Here are five of the greatest Sugar Bowl games that have ever been played, according to allstatesugarbowl.org.
West Virginia 38 Georgia 35 – 2006
This was one hellacious football game, one worthy of notation by itself, an upset of the highest order. But the backdrop of this Sugar Bowl puts it in a separate category.
For the only time in the almost three quarters of a century history of the game, it was played outside of New Orleans. This was the aftermath of the devastating Hurricane Katrina, when the streets of New Orleans were submerged for weeks, when thousands of homes were destroyed, when hundreds of lives were lost, when the Superdome was knocked out of commission.
Notre Dame 24 Alabama 23 – 1973
Moving the chains was never more dramatic.
Of the eight decades of the Sugar Bowl, and the thousands of plays run in that time, this one first down is indelibly etched into the chronicles of the game. In a game charged with as much electricity as filled the New Orleans skies with a fierce thunderstorm hours earlier, there was a Sugar Bowl record 93-yard kickoff return by Notre Dame's Al Hunter, and a 25-yard Alabama touchdown pass from quarterback Mike Stock to quarterback Richard Todd on a trick play that put the Crimson Tide in front 23-21 with 9:33 left in the fourth quarter. 'Bama kicker Bill Davis missed the extra point attempt.
All the scoring ended with 4:12 remaining in the game when Notre Dame kicker Bob Thomas put the Irish ahead 24-23 with a 19-yard field goal.
Alabama 14 Penn State 7 – 1979
If there is a single image that paints the Sugar Bowl picture, it's this one: Alabama linebacker Barry Krauss, seemingly shot out of a missile silo, zeroing in on Penn State's Mike Guman at the goal line.
In one of the most fabled goal-line stands in college football history, in a game between the No. 1-and No. 2-ranked teams in the land, the Crimson Tide won - and Penn State lost - the 1979 national championship. It was the final of three touchdown-saving plays that preserved 'Bama's 14-7 edge in the fading minutes.
Even Krauss was surprised at his team's achievement. "They were down there at the 1-yard line, and I had to admit I was thinking they'd probably score, go for two and try to beat us.''
It was a fitting climax to a game that was a defensive classic before the fireworks two feet shy of the Superdome end zone.
Florida State 46 Virginia Tech 29 – 2000
This one was memorable because I held my four-month old son the entire game as the Seminoles destroyed the Hokies in New Orleans.
The first Sugar Bowl of the new millennium was a kaleidoscope of mesmerizing football, fitting for the first BCS game in New Orleans.
With a backdrop of a Superdome filled to the rafters with a festive and raucous crowd, FSU's Peter Warrick caught six passes for 163 yards and set a Sugar Bowl record by scoring 20 points. Michael Vick, Virginia Tech's redshirt freshman quarterback, guided his team to 503 yards, most ever in a losing Sugar Bowl effort.

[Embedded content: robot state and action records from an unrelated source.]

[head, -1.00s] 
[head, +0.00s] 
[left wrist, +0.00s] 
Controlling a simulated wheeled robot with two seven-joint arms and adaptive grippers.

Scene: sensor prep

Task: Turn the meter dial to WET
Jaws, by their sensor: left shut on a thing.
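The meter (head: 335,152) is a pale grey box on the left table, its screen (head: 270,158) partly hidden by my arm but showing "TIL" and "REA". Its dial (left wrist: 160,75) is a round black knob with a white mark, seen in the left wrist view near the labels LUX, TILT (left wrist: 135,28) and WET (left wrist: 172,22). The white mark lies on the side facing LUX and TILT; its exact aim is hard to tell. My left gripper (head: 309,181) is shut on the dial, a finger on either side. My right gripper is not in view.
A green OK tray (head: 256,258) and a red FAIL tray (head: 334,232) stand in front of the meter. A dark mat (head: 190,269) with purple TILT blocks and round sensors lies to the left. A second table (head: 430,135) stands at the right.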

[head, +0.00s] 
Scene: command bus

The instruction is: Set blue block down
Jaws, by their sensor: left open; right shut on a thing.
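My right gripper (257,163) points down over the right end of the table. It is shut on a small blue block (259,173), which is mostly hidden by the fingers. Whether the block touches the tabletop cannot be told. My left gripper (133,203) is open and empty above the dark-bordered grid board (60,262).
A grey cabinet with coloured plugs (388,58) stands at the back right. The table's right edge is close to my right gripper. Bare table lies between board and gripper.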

In a game that spent the energies of fan and athlete alike, Vick began lighting the fuse to blow up Florida State's No. 1 dream from the opening kickoff, driving the Hokies to within hailing distance of the Seminole end zone three times, only to come up empty. Most costly was a lost Tech fumble at the FSU 1 on the Hokies' first drive.

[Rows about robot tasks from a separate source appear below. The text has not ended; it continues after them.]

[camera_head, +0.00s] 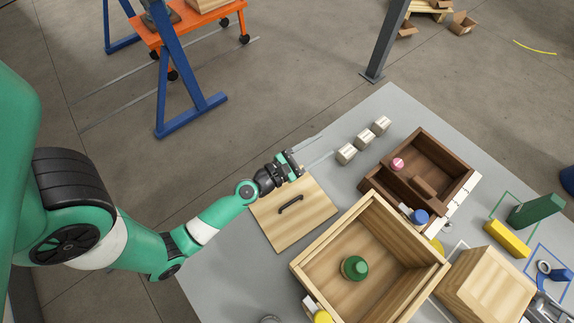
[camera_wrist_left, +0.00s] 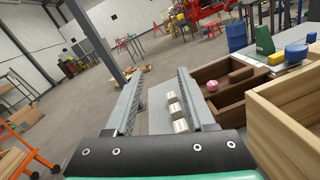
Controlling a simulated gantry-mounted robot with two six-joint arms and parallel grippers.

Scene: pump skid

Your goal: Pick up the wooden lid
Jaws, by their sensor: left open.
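The wooden lid (camera_head: 275,228) is a flat, light wood panel with a dark bar handle (camera_head: 290,205) on top. It lies on the grey table, left of the open light wood box, in the head view. My left gripper (camera_head: 327,143) is over the lid's far edge, its two thin fingers reaching past that edge. The left gripper (camera_wrist_left: 161,75) is open with its fingers wide apart, and holds nothing. The lid does not show in the left wrist view. I do not make out my right gripper in either view.
A light wood box (camera_head: 372,212) holding a green round object (camera_head: 354,268) is right of the lid. A dark wooden tray (camera_head: 448,160) and several pale blocks (camera_head: 346,154) lie beyond. A wooden crate (camera_head: 484,287) is at right. Bare table lies left of the blocks.

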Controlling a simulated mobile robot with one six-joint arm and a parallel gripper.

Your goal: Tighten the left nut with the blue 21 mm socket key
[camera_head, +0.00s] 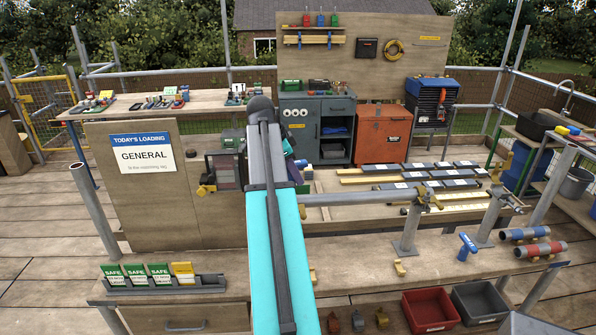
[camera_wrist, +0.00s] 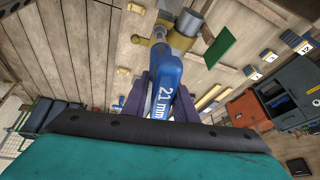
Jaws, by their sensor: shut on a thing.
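My gripper (camera_wrist: 160,88), with purple fingers, is shut on the blue socket key (camera_wrist: 165,72), marked 21 mm, in the wrist view. The key's far end meets or overlaps a brass-coloured coupler (camera_wrist: 138,40) beside a grey tube end (camera_wrist: 191,22). I cannot tell whether the socket sits on a nut; the nut itself is not clear. In the head view my arm hides most of the gripper and the work spot. A horizontal grey tube (camera_head: 365,199) runs right from behind my arm to another brass-coloured coupler (camera_head: 429,197).
A blue T-shaped tool (camera_head: 466,246) stands on the front bench (camera_head: 370,272). Tubes with blue (camera_head: 527,233) and red bands (camera_head: 540,250) lie at right. Green SAFE tags (camera_head: 136,274) stand in a rack at left. Upright posts (camera_head: 411,225) rise from the bench.

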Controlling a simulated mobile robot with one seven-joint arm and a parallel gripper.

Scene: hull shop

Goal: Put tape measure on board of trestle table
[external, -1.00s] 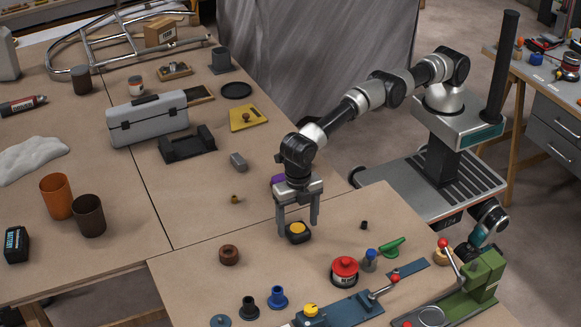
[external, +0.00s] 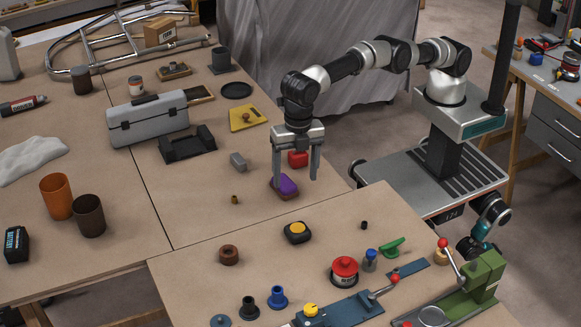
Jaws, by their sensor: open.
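The tape measure (external: 297,232) is a small black block with a round yellow face. It lies flat on the brown board (external: 200,290) in the foreground, near that board's back edge. My gripper (external: 296,181) is open and empty, pointing down. It hangs above and apart from the tape measure, higher in the picture. A purple block on a brown base (external: 285,186) and a red block (external: 298,158) show behind or between the fingers; I cannot tell how close they are.
Around the tape measure the board is mostly clear. A brown ring (external: 229,255), a red-lidded tin (external: 344,271), a blue lever tool (external: 345,308) and a green press (external: 480,280) stand nearer the front. A grey toolbox (external: 148,117) stands on the boards behind.

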Warrick, who was held to one catch for seven yards in the '97 title game, erased that memory quickly. After a Tech threat was quelled, he opened the scoring by grabbing a 64-yard touchdown from Chris Weinke.

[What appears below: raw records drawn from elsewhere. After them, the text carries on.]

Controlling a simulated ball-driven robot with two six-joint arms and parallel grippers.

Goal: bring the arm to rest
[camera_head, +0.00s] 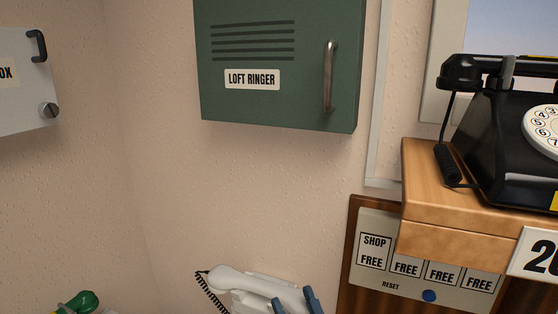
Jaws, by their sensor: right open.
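My right gripper (295,303) shows at the bottom edge as two blue-grey fingertips, set apart and open. They are at the right end of a white handset (242,283). I cannot tell whether they touch it. The rest of this gripper and its arm are below the picture. My left gripper is not in view.
A black dial phone (500,130) stands on a wooden shelf (460,215) at the right. Below is a panel (385,268) with a blue reset button (429,296). A green loft ringer box (280,100) and a grey box (25,95) hang above. A green object (78,301) shows lower left.

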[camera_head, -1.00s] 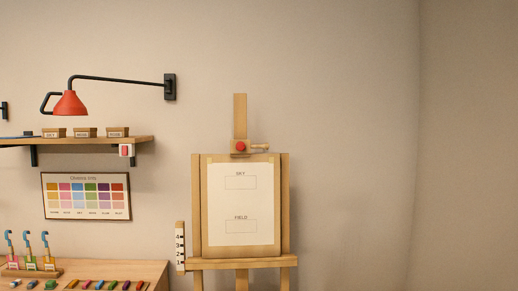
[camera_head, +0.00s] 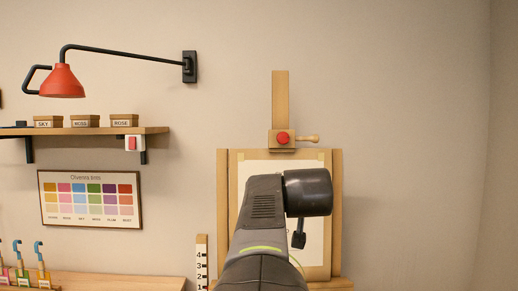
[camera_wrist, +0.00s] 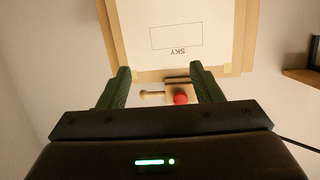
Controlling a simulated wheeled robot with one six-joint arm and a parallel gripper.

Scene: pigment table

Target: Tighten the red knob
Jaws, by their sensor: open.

Georgia 17 Notre Dame 10 – 1981
It was an ugly stat: in a game when Georgia needed air-support to keep defenders off tailback Herschel Walker, quarterback Buck Belue was 0-for-11 passing.
This was a remarkable Georgia team, one that ran the table more because all its units meshed than on overwhelming talent, other than the redoubtable Walker.
Going into the Sugar Bowl against Notre Dame, conventional wisdom said to survive one more time in this memorable season Georgia would need all its resourcefulness - and more. The Bulldogs had to have a passing threat to relieve pressure on its one-dimensional ground-game.
Although Belue didn't pass much for this infantry-oriented squad, he would have to pass, and pass well, in order to avoid having the Notre Dame Goliaths aim their defensive guns solely on Walker. Sprint-outs and play-action calls by Belue would be the only other offensive options in Georgia's limited offense. The Bulldogs didn't get that needed air-support - and still found a way to win.